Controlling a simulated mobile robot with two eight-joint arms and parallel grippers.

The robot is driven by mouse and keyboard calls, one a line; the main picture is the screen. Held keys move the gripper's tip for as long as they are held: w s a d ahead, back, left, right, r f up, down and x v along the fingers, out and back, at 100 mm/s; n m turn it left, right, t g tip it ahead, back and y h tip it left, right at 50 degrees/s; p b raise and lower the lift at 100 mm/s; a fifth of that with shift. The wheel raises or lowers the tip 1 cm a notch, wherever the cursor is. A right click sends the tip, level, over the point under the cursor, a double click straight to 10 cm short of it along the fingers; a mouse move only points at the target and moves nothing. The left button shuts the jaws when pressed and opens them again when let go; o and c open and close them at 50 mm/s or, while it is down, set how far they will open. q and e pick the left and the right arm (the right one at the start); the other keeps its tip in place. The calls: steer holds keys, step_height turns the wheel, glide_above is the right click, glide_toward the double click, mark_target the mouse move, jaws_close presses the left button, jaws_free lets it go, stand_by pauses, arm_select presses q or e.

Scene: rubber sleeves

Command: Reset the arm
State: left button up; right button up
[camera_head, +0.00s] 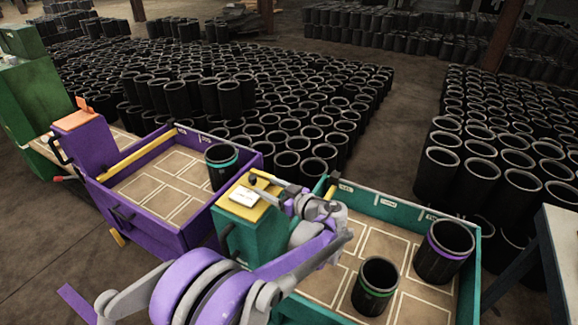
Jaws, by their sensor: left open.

----

◆ Task to complete
Beginning with the line that contains "Command: Reset the arm" in the data above, please copy each line exactly until the last line, both ends included, skipping any pictures.

◆ In response
Command: Reset the arm
State: left button up; right button up
[camera_head, +0.00s] 
Jaws, by their sensor: left open.

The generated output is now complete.